‘Last Words’ Review: Cinema After the End of the World

‘Last Words’ Review: Cinema After the End of the World

Movies|‘Last Words’ Review: Cinema After the End of the World


In this post-apocalyptic drama, a young man meets the grizzled last guardian of a cinematic archive, played by Nick Nolte.

Credit…Gravitas Ventures

Last Words
Directed by Jonathan Nossiter
Drama, Sci-Fi
2h 6m

This new film directed by Jonathan Nossiter, adapted by Nossiter from a novel by Santiago Amigorena, begins, in Sun Ra’s phrase, after the end of the world. Addressing the camera directly, a young man named Kal (played by Kalipha Touray in his feature debut), informs us that it’s 2086, and that he has a story to tell “about the end of humanity.” But he soon despairs: “I have nothing to say.”

He goes on anyway. An ecological disaster, during which much of Europe is engulfed by water, has stranded Kal’s unschooled generation. He wanders the ruins of Paris alongside his pregnant sister. They come upon reels of celluloid film, their origin the Cineteca di Bologna. Inspired, Kal goes on a pilgrimage.

In Bologna, he finds a grizzled character — played by Nick Nolte, a past master in this department — who’s protecting a film archive and maintaining a bicycle-and-hand-crank-operated projector. (In this world, electrical outlets are a thing of the past.) After getting to know each other — the two men make a batch of 35-millimeter film together, a process we are walked through the less wonky steps of — the duo heads to Athens seeking other survivors of the apocalypse.

They find characters there. Some are sagelike, some are withdrawn; they’re played by the likes of Stellan Skarsgard and Charlotte Rampling, both regulars in Nossiter’s short filmography.

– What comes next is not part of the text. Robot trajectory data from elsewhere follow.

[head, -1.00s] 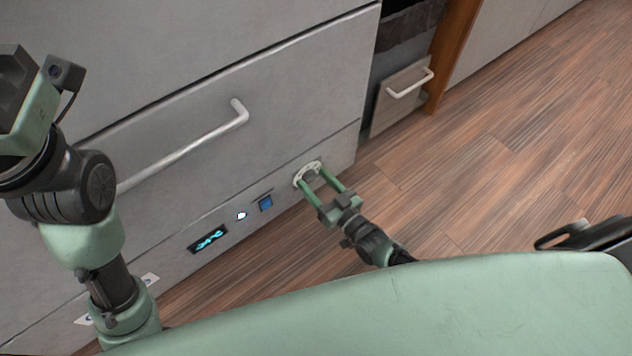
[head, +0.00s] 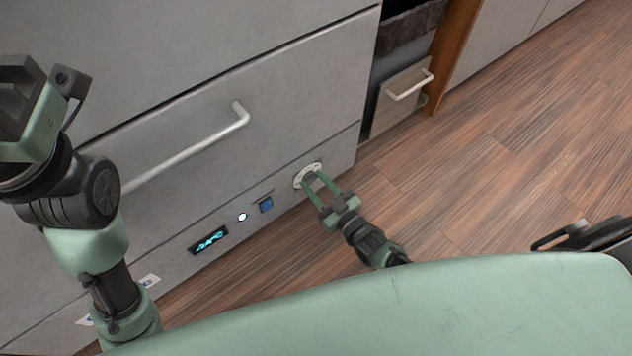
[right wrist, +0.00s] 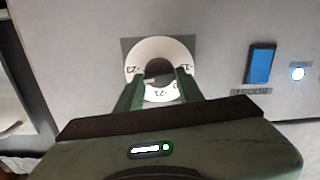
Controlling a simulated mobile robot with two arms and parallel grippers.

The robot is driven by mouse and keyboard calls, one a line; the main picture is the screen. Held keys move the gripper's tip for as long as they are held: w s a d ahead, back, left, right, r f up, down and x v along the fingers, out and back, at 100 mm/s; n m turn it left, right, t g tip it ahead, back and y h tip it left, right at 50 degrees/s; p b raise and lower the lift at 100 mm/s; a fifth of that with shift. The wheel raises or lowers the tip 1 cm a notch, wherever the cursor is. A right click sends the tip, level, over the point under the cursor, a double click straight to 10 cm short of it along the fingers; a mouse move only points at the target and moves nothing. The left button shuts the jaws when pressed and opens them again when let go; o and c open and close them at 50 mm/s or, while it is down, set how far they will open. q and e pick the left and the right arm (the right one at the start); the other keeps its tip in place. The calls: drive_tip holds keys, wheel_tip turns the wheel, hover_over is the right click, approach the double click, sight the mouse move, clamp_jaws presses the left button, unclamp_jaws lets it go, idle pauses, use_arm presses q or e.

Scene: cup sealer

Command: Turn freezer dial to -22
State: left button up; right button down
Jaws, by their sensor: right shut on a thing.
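The freezer dial (head: 302,178) is a round white plate with a dark knob, low on the right of the grey freezer front. In the right wrist view the white dial plate (right wrist: 147,50) carries printed numbers, partly hidden by my fingers, and the dark knob (right wrist: 158,68) is at its middle. My right gripper (head: 316,180) is shut on the knob, its two green fingers on either side of it; it also shows in the right wrist view (right wrist: 158,82). A small display (head: 208,240) glows cyan; its digits are too blurred to read surely. My left gripper's jaws are not visible.
A blue switch (head: 265,205) and a small lit button (head: 242,217) sit between display and dial. A drawer handle (head: 190,150) juts out above. Open wooden floor (head: 500,170) lies to the right.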

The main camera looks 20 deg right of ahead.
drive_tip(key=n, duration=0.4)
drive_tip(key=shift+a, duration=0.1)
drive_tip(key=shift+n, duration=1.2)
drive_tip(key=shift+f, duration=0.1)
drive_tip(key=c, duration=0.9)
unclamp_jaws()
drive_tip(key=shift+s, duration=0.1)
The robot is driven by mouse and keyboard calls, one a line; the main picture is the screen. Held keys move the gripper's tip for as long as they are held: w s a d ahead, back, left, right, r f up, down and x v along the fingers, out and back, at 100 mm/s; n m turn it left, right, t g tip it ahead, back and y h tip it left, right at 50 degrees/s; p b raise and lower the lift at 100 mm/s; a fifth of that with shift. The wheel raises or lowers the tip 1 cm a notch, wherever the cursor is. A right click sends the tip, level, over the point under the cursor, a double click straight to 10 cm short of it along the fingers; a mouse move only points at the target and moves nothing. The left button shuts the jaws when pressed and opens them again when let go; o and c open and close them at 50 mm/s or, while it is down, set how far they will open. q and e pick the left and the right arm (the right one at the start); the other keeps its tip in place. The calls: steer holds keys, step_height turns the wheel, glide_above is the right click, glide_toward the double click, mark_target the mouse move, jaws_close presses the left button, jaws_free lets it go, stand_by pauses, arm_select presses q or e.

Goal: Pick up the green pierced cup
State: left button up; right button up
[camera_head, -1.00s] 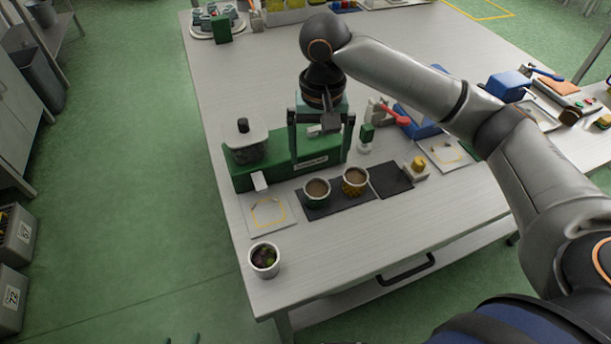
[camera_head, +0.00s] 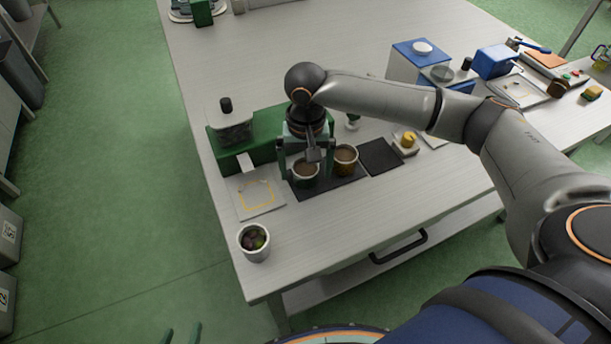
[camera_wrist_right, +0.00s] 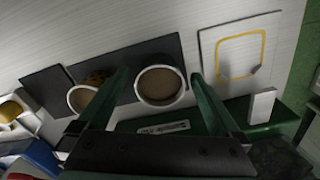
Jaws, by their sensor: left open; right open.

Kal and Nolte’s character show movies to a dwindling population among ancient ruins. This makes for some evocative imagery, as do some films that Kal makes with that new stock. Call the arrangement “Cinema Purgatorio.” The movie’s depiction of age — specifically, age as it affects movie stars — has real potency. This extends beyond its ostensible message, delivered by Kal: “We live and die by the stories we tell each other.” The stronger statement “Last Words” ends up making is that we die no matter what.

Last Words

Not rated. In English, Mandinka and French, with subtitles. Running time: 2 hours 6 minutes. In theaters and available to rent or buy on Apple TV, Vudu and other streaming platforms and pay TV operators.